Are Nigerian leaders aiding bandit terror?

Intelligence services in Niger, Mali, and Burkina Faso say they are investigating senior Nigerian politicians suspected of supporting armed groups fueling insecurity across West Africa.
The coordinated probe, first reported by DW Hausa and circulated by counter-insurgency analyst Zagazola Makama, suggests some Nigerian political figures may be financing militants and facilitating cross-border arms flows.
According to security officials quoted in the reports, several gunrunners with links to Nigerian “kingpins” have been arrested while moving weapons across the Nigeria–Niger border. Investigators claim the scale of these transactions is “alarming” and allege that some politicians used state funds, under the guise of peace negotiations, to bankroll militant networks.
The allegations come amid a broader security push by the Alliance of Sahel States (AES), Niger, Mali, and Burkina Faso, formed after their withdrawal from ECOWAS in early 2024. The bloc, isolated after successive coups, has intensified intelligence sharing and military cooperation to combat jihadist groups, Boko Haram factions, and armed bandits. Thousands of civilians have been killed and millions displaced in the Sahel in recent years, according to the UN Refugee Agency (UNHCR) and International Crisis Group.
Nigeria’s Chief of Defence Staff, General Christopher Musa, acknowledged last month that individuals within the country are financing terrorism, but said legal and international complications had delayed naming them.

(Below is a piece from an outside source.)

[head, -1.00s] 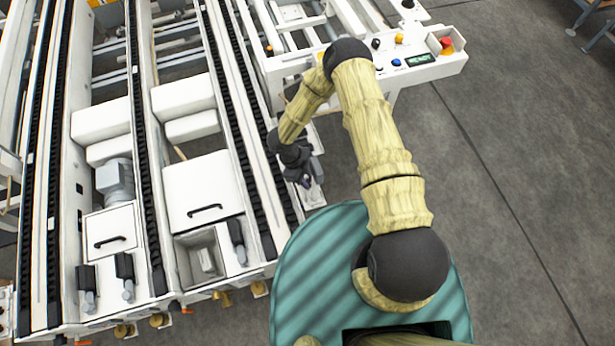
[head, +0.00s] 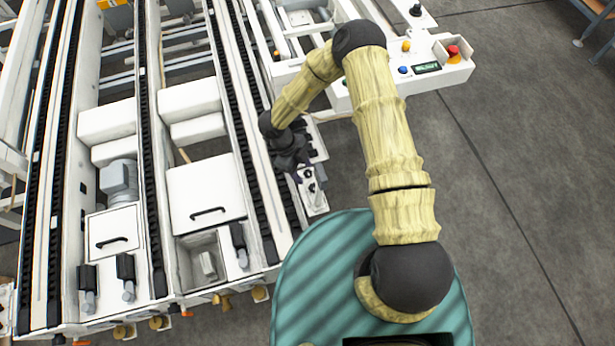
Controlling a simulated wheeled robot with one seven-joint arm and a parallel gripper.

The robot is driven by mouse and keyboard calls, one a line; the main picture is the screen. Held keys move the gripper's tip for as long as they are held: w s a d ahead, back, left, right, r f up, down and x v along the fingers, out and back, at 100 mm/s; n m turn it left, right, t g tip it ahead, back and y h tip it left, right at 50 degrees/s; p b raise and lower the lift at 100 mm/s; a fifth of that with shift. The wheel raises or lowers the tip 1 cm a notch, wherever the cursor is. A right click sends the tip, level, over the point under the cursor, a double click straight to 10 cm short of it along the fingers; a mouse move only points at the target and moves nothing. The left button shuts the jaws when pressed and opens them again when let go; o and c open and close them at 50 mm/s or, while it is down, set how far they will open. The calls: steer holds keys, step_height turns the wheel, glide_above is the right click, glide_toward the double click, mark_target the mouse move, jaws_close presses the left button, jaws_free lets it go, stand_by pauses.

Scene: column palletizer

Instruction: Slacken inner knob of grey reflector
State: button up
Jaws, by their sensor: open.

“Some of them have funds coming from outside; we cannot do anything from within,” Musa told Nigerian media.
Nigeria faces one of the world’s fastest-growing internal displacement crises, with banditry in the northwest driving mass kidnappings, raids on villages, and attacks on security forces.
The AES investigations, if substantiated, risk exposing political complicity at the highest levels in Abuja. For international partners, including the EU and the U.S., the revelations highlight the need for tighter financial oversight, cross-border intelligence cooperation, and accountability mechanisms to prevent state-linked actors from fueling violence in the Sahel and beyond.